◆ **What the task asks**: Search the listing for "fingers" and copy every line where it appears.

◆ **Supplied data**:
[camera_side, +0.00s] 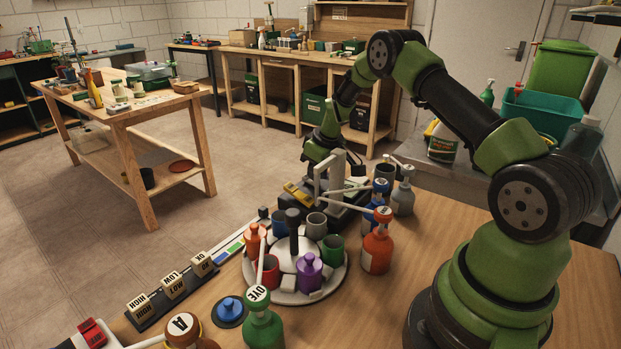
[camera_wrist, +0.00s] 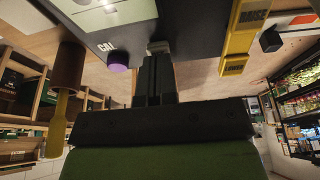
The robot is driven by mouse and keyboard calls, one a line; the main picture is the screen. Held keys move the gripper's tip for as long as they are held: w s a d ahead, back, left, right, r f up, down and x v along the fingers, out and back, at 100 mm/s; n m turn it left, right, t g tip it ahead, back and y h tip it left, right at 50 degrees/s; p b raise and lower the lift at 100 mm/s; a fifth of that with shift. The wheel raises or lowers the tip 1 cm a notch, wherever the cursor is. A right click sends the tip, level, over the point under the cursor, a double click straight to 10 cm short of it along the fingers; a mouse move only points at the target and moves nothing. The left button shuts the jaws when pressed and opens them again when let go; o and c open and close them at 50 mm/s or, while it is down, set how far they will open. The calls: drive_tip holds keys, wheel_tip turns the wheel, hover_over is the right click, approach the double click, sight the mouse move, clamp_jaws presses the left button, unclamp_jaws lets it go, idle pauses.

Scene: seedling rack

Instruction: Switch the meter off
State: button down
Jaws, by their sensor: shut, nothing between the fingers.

◆ **Correct output**:
The robot is driven by mouse and keyboard calls, one a line; the main picture is the screen. Held keys move the gripper's tip for as long as they are held: w s a d ahead, back, left, right, r f up, down and x v along the fingers, out and back, at 100 mm/s; n m turn it left, right, t g tip it ahead, back and y h tip it left, right at 50 degrees/s; p b raise and lower the lift at 100 mm/s; a fifth of that with shift. The wheel raises or lowers the tip 1 cm a notch, wherever the cursor is. A right click sends the tip, level, over the point under the cursor, a double click straight to 10 cm short of it along the fingers; a mouse move only points at the target and moves nothing. The left button shuts the jaws when pressed and opens them again when let go; o and c open and close them at 50 mm/s or, while it is down, set how far they will open. The calls: drive_tip holds keys, wheel_tip turns the wheel, hover_over is the right click, approach the double click, sight the mouse move, clamp_jaws presses the left button, unclamp_jaws lets it go, idle pauses.
Jaws, by their sensor: shut, nothing between the fingers.

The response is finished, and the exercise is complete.